Dataset excerpt.
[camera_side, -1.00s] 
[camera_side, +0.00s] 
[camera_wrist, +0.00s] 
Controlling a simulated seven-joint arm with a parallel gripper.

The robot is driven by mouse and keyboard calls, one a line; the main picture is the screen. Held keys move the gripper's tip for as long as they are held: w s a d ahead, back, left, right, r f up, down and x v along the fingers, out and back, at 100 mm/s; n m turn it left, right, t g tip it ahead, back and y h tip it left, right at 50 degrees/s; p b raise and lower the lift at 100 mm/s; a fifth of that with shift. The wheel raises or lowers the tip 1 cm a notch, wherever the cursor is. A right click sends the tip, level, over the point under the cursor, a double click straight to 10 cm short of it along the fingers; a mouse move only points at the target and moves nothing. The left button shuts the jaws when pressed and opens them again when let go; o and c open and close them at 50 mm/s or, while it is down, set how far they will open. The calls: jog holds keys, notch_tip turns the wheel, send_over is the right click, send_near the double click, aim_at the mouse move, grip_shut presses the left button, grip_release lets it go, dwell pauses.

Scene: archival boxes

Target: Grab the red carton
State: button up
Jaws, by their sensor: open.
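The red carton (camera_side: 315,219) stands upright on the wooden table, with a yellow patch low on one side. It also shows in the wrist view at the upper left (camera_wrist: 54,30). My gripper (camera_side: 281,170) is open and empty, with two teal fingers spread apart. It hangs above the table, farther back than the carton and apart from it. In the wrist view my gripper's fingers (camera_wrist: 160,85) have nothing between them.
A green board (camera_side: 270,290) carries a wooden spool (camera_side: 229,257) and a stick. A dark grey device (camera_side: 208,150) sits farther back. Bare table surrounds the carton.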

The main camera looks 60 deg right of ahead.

Work to do. Output all of the data again, exactly.

Task result.
[camera_side, -1.00s] 
[camera_side, +0.00s] 
[camera_wrist, +0.00s] 
Controlling a simulated seven-joint arm with a parallel gripper.

The robot is driven by mouse and keyboard calls, one a line; the main picture is the screen. Held keys move the gripper's tip for as long as they are held: w s a d ahead, back, left, right, r f up, down and x v along the fingers, out and back, at 100 mm/s; n m turn it left, right, t g tip it ahead, back and y h tip it left, right at 50 degrees/s; p b raise and lower the lift at 100 mm/s; a fifth of that with shift. The wheel raises or lowers the tip 1 cm a notch, wherever the cursor is. A right click sends the tip, level, over the point under the cursor, a double click straight to 10 cm short of it along the fingers; a mouse move only points at the target and moves nothing. The left button shuts the jaws when pressed and opens them again when let go; o and c open and close them at 50 mm/s or, while it is down, set how far they will open. The calls: jog holds keys, notch_tip turns the wheel, send_over is the right click, send_near the double click, aim_at the mouse move, grip_shut presses the left button, grip_release lets it go, dwell pauses.

Scene: archival boxes

Target: Grab the red carton
State: button up
Jaws, by their sensor: open.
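The red carton (camera_side: 315,219) stands upright on the wooden table, with a yellow patch low on one side. It also shows in the wrist view at the upper left (camera_wrist: 54,30). My gripper (camera_side: 281,170) is open and empty, with two teal fingers spread apart. It hangs above the table, farther back than the carton and apart from it. In the wrist view my gripper's fingers (camera_wrist: 160,85) have nothing between them.
A green board (camera_side: 270,290) carries a wooden spool (camera_side: 229,257) and a stick. A dark grey device (camera_side: 208,150) sits farther back. Bare table surrounds the carton.

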The main camera looks 60 deg right of ahead.

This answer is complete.